栗山愛以の勝手にファッション談義。

METガラ、セレブ×コム デ ギャルソンに一言。

NYメトロポリタン美術館で絶賛コム デ ギャルソンの展覧会が開催中だ。私も見に行ってみることを検討中なのだが、こちらに関連して大変気になったことがあった。5月1日に行なわれた美術館の服飾部門のための資金集めパーティー、メットガラだ。数あるレッドカーペットにコム デ ギャルソンの服が登場することはそうそうないが、今回ばかりは何人か着用者がいた。
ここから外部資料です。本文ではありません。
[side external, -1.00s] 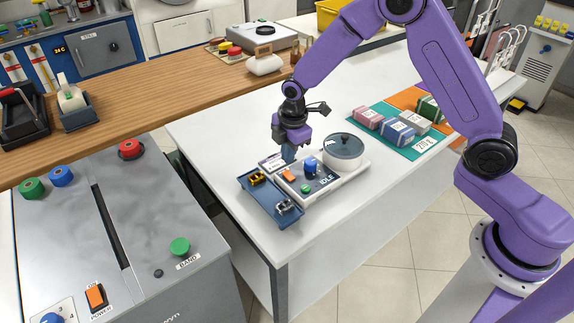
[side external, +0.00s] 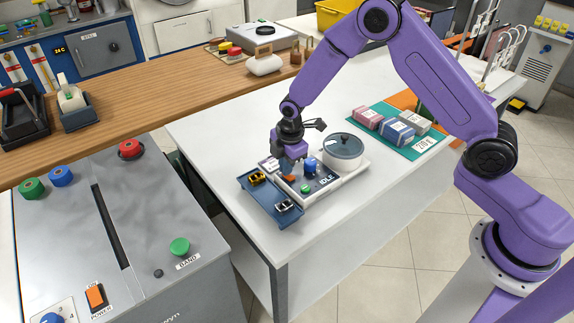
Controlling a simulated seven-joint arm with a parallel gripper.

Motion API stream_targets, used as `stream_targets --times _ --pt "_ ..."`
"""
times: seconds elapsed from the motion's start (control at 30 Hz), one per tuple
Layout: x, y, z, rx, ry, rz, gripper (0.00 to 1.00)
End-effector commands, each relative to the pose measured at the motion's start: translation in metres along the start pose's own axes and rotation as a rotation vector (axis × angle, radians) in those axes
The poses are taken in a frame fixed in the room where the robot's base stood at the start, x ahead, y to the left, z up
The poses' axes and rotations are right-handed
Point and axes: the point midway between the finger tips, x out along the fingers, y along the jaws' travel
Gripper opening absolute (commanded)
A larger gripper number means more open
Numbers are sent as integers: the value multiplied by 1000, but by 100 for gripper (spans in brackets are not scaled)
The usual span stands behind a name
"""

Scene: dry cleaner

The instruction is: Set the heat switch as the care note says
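A small white appliance (side external: 345,178) stands on the white table, with a dark control panel marked IDLE and a round grey-lidded pot (side external: 343,150). The panel carries an orange switch (side external: 289,179), a blue knob (side external: 309,165) and a green button (side external: 305,188). Which one is the heat switch cannot be read. A small white card (side external: 268,163) with unreadable print is at the panel's back left, partly behind my gripper; it may be the care note. My gripper (side external: 287,168) points down close above the orange switch; contact and finger opening cannot be made out.
A blue tray (side external: 262,200) with a yellow and a grey piece adjoins the appliance. Folded bundles lie on a green mat (side external: 400,150) at the right. A large grey machine (side external: 150,225) stands at the front left. The table's front right is clear.

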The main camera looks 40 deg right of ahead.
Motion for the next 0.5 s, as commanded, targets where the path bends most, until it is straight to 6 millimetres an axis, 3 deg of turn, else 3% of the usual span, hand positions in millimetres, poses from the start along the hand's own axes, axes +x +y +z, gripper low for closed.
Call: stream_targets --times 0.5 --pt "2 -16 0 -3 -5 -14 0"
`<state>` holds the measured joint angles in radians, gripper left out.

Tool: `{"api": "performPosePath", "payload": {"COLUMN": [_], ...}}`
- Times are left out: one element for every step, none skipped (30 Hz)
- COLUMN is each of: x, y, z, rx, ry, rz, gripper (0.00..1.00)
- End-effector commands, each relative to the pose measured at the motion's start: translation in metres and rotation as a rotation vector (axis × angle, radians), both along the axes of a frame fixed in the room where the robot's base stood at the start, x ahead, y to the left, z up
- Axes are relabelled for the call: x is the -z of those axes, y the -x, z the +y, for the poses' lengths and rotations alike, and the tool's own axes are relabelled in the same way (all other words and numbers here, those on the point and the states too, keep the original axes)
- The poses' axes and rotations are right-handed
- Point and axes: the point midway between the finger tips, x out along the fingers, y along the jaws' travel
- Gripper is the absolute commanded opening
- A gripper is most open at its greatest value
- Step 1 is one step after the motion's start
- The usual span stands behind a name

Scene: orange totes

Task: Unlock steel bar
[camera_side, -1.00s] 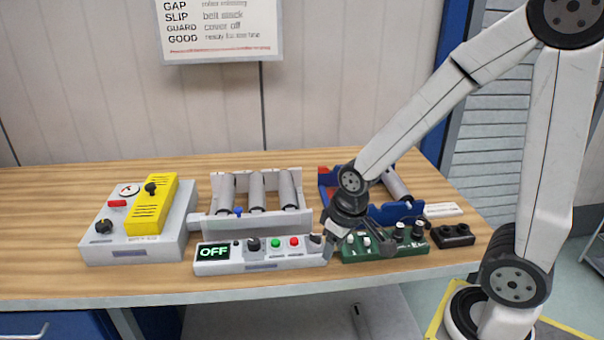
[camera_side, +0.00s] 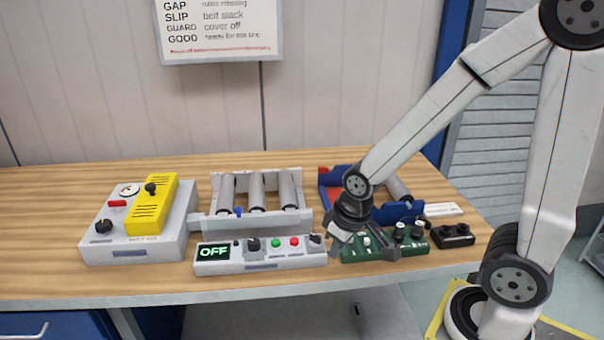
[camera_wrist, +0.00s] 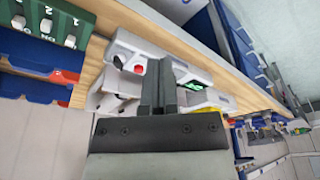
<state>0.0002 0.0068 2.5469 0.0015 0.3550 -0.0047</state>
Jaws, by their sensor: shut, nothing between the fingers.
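Nothing in view is labelled a steel bar. A grey frame (camera_side: 262,226) with several steel-coloured rollers (camera_side: 257,191) stands mid-table, with a small blue knob (camera_side: 238,211) at its front. In front of it lies a light-grey control box (camera_side: 262,263) with an OFF display (camera_side: 213,252), a black knob (camera_side: 253,244), green and red buttons, and a dark knob (camera_side: 316,240) at its right end. My gripper (camera_side: 341,241) is shut and empty, just right of that end knob. In the wrist view my closed fingers (camera_wrist: 163,68) hide part of the control box.
A green panel (camera_side: 375,253) with several knobs lies close under my gripper. Behind it is a blue frame (camera_side: 405,211). A black block (camera_side: 453,236) sits right. A grey unit (camera_side: 92,226) with a yellow cover (camera_side: 151,207) stands left. The wood behind is bare.

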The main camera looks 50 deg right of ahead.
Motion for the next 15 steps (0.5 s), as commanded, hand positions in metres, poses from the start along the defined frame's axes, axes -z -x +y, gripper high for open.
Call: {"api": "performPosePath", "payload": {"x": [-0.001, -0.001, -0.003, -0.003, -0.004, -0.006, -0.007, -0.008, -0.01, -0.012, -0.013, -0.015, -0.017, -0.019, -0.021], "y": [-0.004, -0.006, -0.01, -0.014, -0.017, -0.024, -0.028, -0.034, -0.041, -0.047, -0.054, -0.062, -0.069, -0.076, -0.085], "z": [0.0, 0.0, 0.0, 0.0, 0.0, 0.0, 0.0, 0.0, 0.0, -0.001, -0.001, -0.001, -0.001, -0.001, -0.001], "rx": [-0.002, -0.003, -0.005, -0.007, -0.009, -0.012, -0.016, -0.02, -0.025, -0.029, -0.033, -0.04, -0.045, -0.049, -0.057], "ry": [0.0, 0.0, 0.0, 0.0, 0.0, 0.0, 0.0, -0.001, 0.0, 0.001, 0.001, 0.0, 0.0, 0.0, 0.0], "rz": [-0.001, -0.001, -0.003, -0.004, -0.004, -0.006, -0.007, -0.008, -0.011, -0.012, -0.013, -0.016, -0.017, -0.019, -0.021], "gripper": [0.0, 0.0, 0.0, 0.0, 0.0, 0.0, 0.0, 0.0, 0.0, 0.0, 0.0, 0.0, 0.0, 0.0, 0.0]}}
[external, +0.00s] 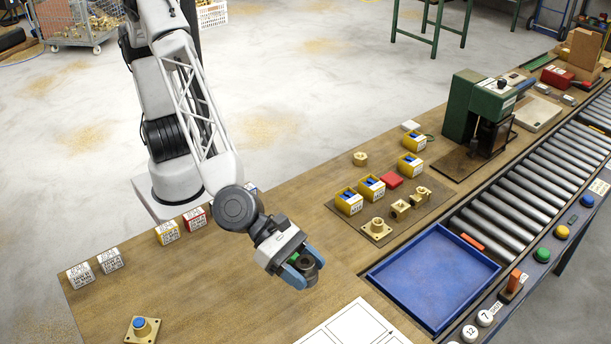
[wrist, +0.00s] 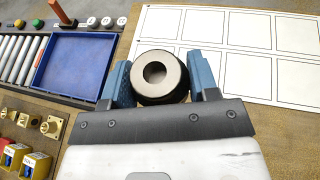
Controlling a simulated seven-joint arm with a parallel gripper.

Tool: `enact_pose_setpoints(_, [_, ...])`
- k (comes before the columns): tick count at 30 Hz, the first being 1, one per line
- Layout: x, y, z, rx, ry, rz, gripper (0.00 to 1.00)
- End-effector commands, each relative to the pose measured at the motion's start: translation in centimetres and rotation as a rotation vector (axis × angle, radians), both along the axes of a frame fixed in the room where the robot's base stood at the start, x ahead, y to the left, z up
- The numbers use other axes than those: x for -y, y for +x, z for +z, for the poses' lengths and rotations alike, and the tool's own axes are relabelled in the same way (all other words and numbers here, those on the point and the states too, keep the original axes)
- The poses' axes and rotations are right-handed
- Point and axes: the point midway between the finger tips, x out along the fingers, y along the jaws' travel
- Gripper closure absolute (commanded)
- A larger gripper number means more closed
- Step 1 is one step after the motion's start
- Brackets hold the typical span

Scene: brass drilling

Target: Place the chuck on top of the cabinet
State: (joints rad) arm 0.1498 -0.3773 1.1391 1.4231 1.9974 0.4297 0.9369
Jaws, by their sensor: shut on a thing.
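The chuck (external: 309,266) is a dark, round metal cylinder with a hole through its middle. My gripper (external: 303,268) is shut on it, with one blue finger on each side, over the wooden bench top. In the wrist view the chuck (wrist: 161,80) sits between the blue fingers, its pale ring face and bore showing. How far it is above the bench is hard to tell. No cabinet can be clearly made out in either view.
A blue tray (external: 433,277) lies right of my gripper, beside the roller conveyor (external: 517,200). A white sheet with boxes (external: 352,326) lies in front. Brass parts and yellow bins (external: 348,202) stand behind, near a green machine (external: 462,105). Small labelled blocks (external: 110,259) stand at left.

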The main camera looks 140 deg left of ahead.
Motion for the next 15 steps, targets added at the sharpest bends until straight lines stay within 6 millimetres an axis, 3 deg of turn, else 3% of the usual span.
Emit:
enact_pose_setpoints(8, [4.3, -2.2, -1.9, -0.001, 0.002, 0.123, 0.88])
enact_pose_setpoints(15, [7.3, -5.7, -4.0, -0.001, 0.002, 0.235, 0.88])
しかし皆、私からしてみればもうちょっと何とかなったのではなかろうか、と思う着こなしばっかりだったのだ!
ということで、このたびは意を決してコム デ ギャルソン着用者のみなさまにいちゃもんをつけてみたいと思います。

まずはステラ・テナント。
90年代から活躍するスーパーモデルでコム デ ギャルソンのショーにも出演経験がある。メットガラでは2016年春夏と思しきブルーのドレス姿だった。
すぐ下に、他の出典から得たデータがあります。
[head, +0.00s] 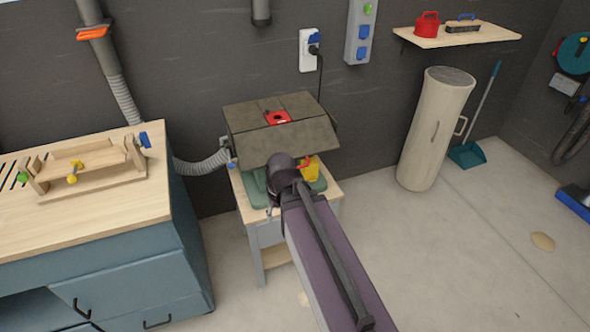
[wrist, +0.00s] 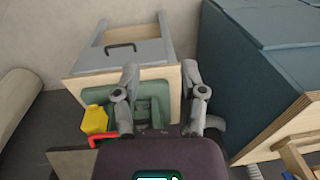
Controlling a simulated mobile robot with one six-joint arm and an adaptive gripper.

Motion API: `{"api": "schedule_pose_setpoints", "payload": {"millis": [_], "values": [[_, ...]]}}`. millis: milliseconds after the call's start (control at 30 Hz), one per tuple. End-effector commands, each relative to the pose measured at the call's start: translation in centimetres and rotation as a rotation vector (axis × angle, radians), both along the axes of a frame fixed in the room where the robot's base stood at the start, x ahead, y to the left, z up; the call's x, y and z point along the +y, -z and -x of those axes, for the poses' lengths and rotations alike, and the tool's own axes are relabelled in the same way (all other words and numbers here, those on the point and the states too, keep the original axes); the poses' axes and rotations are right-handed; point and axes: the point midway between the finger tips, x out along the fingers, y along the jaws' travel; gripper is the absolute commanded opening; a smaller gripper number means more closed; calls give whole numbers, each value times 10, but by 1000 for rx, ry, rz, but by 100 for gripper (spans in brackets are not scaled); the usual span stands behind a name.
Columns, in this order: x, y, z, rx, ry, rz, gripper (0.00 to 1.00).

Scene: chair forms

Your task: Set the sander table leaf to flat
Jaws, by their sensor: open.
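The sander (head: 250,112) stands on a small wooden-topped stand by the back wall. Its dark top has a red switch plate (head: 278,117), and a dark panel (head: 250,150) slopes down at the front. A green base (head: 255,190) shows below, with a yellow part (head: 310,170) at its right. Which piece is the table leaf I cannot tell for sure. My gripper (wrist: 160,78) is open in the wrist view, its fingers over the green body (wrist: 152,100), with no object clearly held. In the head view my arm hides the fingertips and part of the sander's front.
A workbench (head: 150,205) with a wooden jig (head: 85,170) stands at the left. A grey hose (head: 200,162) runs to the sander. A tall beige cylinder (head: 435,130) and a teal dustpan (head: 467,154) stand at the right. The floor at the front right is mostly clear.

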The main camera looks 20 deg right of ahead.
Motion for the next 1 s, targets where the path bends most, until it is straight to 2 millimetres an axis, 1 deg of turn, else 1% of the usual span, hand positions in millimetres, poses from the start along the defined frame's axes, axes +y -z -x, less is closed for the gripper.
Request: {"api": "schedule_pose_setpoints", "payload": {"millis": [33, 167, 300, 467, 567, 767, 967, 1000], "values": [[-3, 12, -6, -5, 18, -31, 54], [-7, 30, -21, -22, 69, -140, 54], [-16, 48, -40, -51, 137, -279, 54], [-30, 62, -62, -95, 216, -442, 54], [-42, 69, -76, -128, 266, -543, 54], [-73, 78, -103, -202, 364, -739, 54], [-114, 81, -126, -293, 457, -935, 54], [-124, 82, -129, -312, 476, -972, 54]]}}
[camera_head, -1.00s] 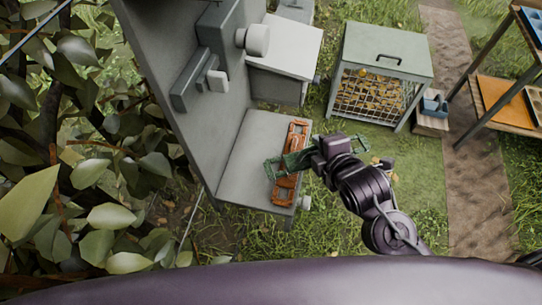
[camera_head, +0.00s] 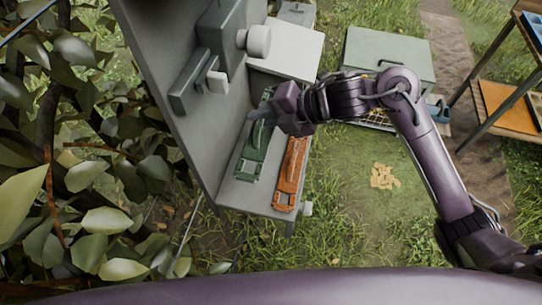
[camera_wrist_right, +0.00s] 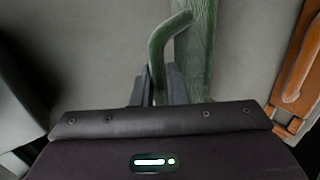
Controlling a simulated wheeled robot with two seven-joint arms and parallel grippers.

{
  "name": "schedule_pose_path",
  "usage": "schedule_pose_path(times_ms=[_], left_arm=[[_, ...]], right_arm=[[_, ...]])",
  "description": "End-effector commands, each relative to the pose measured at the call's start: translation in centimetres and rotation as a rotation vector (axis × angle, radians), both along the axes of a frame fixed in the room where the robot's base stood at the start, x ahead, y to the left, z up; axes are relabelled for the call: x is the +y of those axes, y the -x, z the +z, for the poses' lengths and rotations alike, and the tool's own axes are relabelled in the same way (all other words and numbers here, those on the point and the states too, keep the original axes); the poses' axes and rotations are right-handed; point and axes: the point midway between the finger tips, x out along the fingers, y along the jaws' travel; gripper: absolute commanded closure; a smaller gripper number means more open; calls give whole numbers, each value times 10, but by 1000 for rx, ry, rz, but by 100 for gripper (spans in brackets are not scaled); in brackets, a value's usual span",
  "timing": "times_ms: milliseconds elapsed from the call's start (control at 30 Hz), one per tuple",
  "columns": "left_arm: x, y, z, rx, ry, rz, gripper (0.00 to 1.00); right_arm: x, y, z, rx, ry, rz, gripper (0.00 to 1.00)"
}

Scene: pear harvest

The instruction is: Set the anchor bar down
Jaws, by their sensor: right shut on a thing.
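The green anchor bar (camera_head: 252,153) lies lengthwise along the grey shelf (camera_head: 232,190), left of an orange bar (camera_head: 290,174) and roughly parallel to it. My right gripper (camera_head: 262,116) is shut on the green bar's raised handle near its far end. The wrist view shows the handle (camera_wrist_right: 168,42) between the two fingers (camera_wrist_right: 159,84), with the orange bar (camera_wrist_right: 297,75) at the right edge. I cannot tell whether the green bar touches the shelf. The gripper and wrist hide part of its far end. My left gripper is not in view.
A white-topped box (camera_head: 289,50) stands behind. Dense foliage (camera_head: 70,150) fills the left. A green-topped mesh crate (camera_head: 390,50) and a rack with an orange board (camera_head: 507,103) stand right.

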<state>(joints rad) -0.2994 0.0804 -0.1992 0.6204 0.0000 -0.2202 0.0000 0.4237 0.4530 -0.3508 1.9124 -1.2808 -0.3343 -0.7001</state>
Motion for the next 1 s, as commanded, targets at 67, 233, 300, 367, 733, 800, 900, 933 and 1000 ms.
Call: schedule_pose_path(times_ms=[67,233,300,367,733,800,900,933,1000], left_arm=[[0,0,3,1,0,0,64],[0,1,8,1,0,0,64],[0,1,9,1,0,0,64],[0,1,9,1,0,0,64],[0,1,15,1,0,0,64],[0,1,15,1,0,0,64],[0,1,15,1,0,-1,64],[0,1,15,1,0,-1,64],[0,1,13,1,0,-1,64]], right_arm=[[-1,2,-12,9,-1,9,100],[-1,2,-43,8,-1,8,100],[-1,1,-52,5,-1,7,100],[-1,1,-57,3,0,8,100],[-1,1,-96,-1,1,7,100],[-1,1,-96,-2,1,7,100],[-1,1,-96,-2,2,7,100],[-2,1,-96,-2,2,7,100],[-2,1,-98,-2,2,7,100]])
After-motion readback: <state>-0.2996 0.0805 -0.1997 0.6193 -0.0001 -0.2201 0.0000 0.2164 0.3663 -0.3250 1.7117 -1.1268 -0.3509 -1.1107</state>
いや、悪くはないんだけど、彼女にはまさにブランド名のように「少年のような」スタイルがぴったりくる。もともと気品ある顔立ちだし、濃いヘアメイクも無用だ。
ということで、2014-15年秋冬の超オーバーサイズのジャケットのルックではどうだったんだろう。あんまりパーティっぽくないけど。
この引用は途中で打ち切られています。